In practice, “updating a Java DAG bundle” is the same shape as “updating a Python DAG file”: drop the new file (or directory of JARs) into the bundle location and let normal scheduling pick it up. The version that runs a given task instance is determined at task start, not at worker start.

Two operational details worth flagging:

  • Atomic swap. Writing a JAR in place while a task happens to be loading it can yield a corrupted read. Operators should prefer the standard “write to a temp name, rename into place” pattern, which the file system handles atomically on POSIX. This is the same guidance that already applies to Python file-system bundles.

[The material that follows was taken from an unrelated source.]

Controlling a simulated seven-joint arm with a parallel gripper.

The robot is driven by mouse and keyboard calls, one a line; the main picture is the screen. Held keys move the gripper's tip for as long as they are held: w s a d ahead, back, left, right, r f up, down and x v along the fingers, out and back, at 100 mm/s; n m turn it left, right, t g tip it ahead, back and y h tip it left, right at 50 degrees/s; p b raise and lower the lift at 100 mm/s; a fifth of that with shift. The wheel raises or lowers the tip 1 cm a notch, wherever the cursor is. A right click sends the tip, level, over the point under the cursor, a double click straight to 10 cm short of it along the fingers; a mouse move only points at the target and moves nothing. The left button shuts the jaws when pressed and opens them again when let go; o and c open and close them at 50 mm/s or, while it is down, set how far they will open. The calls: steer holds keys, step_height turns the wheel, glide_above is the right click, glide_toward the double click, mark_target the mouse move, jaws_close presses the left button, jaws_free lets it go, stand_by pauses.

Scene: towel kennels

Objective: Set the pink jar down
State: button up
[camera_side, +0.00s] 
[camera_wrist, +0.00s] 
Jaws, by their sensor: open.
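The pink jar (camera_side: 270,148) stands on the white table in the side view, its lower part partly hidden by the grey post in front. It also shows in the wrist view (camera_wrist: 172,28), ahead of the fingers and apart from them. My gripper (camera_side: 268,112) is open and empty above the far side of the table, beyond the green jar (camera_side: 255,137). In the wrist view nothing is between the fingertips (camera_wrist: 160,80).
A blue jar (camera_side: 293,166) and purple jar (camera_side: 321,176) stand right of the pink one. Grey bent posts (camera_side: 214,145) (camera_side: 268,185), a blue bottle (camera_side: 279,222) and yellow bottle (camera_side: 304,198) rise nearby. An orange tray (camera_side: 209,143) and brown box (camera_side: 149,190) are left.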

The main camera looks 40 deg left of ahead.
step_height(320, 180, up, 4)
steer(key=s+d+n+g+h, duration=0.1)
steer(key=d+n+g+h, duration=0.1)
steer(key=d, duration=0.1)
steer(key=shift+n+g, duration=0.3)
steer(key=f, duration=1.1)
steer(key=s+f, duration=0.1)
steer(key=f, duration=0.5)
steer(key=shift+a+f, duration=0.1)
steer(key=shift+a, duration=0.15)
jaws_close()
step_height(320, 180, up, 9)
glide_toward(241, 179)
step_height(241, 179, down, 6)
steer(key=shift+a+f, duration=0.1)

  • Mid-run version skew. Because the version is resolved per task launch, a long-running DAG run can in principle observe one bundle version for an upstream task and a different version for a downstream task if a swap happens between them. Bundle-version validation against Airflow-Java-SDK-Bundle-Version (planned — distinct from Airflow-Java-SDK-Version, which identifies the SDK toolkit; see ADR-0002) gives operators a way to detect skew if it matters; the data-plane consequences (XCom shape changes, etc.) are the bundle author's responsibility, exactly as with Python.

Consequences

  • JAR bundles are self-contained: metadata, source, and compiled code are all in one artifact, simplifying deployment (copy one directory of JARs).

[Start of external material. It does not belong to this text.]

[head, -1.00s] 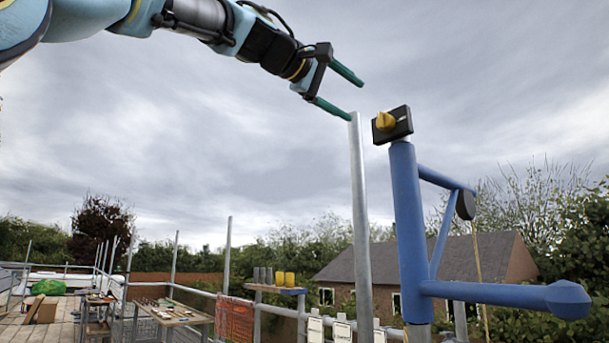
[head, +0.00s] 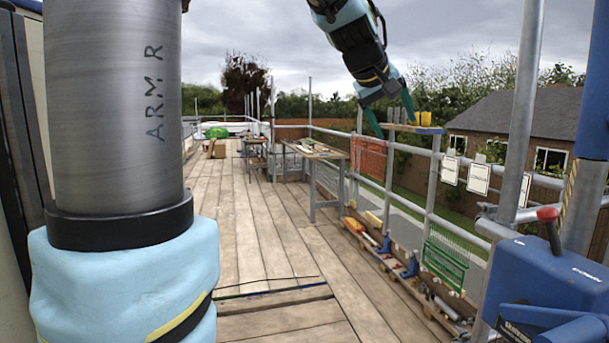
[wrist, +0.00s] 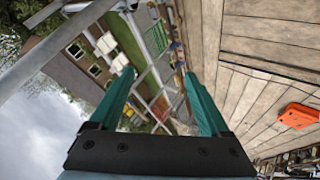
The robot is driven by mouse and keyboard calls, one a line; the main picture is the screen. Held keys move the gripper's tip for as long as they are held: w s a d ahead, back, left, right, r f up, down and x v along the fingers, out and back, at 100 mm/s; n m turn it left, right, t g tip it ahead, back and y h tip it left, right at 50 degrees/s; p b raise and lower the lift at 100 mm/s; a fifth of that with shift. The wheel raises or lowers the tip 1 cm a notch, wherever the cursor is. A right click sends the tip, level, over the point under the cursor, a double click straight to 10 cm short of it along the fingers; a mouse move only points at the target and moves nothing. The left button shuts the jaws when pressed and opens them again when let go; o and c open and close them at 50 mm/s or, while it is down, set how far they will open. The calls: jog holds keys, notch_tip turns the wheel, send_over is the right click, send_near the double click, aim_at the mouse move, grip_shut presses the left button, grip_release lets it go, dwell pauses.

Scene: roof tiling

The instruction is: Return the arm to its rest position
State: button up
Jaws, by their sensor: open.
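My gripper (head: 392,117) hangs in the upper middle right of the head view, pointing down. Its two green fingers are spread apart with nothing between them. In the wrist view my gripper (wrist: 160,98) also shows open and empty, with the deck and railing beyond it. My arm comes down from the top edge of the head view. A large arm link of mine fills the left of that view.
The plank deck (head: 270,225) runs clear down the middle. A scaffold rail (head: 435,170) with upright poles lines the right side. A blue hoist (head: 550,285) stands close at lower right. A workbench (head: 315,150) stands farther back. An orange object (wrist: 298,116) lies on the boards.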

  • Build-time metadata generation means DAG IDs can be discovered without JVM startup — important for BundleScanner and tooling.

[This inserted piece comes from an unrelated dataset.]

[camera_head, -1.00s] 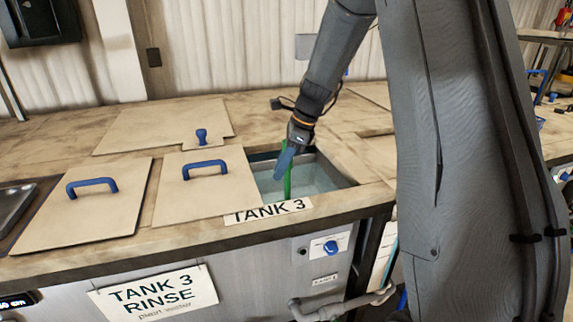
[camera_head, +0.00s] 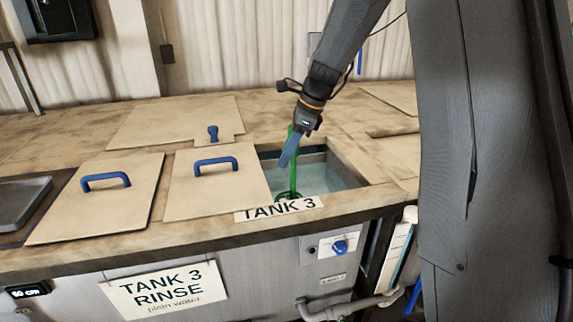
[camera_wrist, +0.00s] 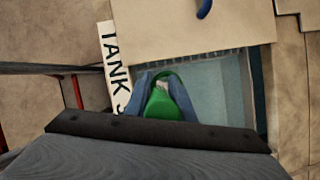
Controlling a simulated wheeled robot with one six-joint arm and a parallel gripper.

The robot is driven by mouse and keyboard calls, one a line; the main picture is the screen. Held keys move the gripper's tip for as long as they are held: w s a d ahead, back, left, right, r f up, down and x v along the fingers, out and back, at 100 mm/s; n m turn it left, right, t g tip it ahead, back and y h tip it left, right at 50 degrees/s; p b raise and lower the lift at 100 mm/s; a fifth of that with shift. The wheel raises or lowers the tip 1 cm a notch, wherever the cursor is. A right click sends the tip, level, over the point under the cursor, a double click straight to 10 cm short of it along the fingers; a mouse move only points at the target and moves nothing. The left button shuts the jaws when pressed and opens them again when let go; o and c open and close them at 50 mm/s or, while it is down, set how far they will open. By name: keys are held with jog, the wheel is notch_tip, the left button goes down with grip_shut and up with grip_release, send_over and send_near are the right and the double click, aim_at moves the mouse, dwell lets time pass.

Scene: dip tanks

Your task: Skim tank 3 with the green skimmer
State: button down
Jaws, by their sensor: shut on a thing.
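Tank 3 (camera_head: 345,178) is an open rectangular well of pale blue water in the bench top, behind the "TANK 3" label (camera_head: 279,208). My gripper (camera_head: 287,160) is over the tank, shut on the green skimmer (camera_head: 293,180). The skimmer hangs upright, with its green head low in the tank near the front left corner. Whether the head touches the water I cannot tell.
A lid with a blue handle (camera_head: 216,164) lies at the tank's left edge, and another lid (camera_head: 105,180) lies farther left. A flat cover with a blue knob (camera_head: 213,133) lies behind. A "TANK 3 RINSE" sign (camera_head: 161,290) hangs on the bench front.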

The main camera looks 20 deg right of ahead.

  • Source code packaging enables Airflow UI display with no changes to Airflow Core's DagCode infrastructure.
  • The manifest convention (Airflow-Java-SDK-* attributes) is extensible — future attributes can carry additional metadata without breaking existing tooling.
  • The build-time BundleInspector step adds a compile-time dependency on the SDK and requires the BundleBuilder class to be instantiable without side effects (no I/O, no connections in the constructor).
  • Bundle authors must follow the Gradle packaging pattern (or replicate it in Maven/other build tools) — this is SDK-specific boilerplate that doesn't exist for Python DAGs.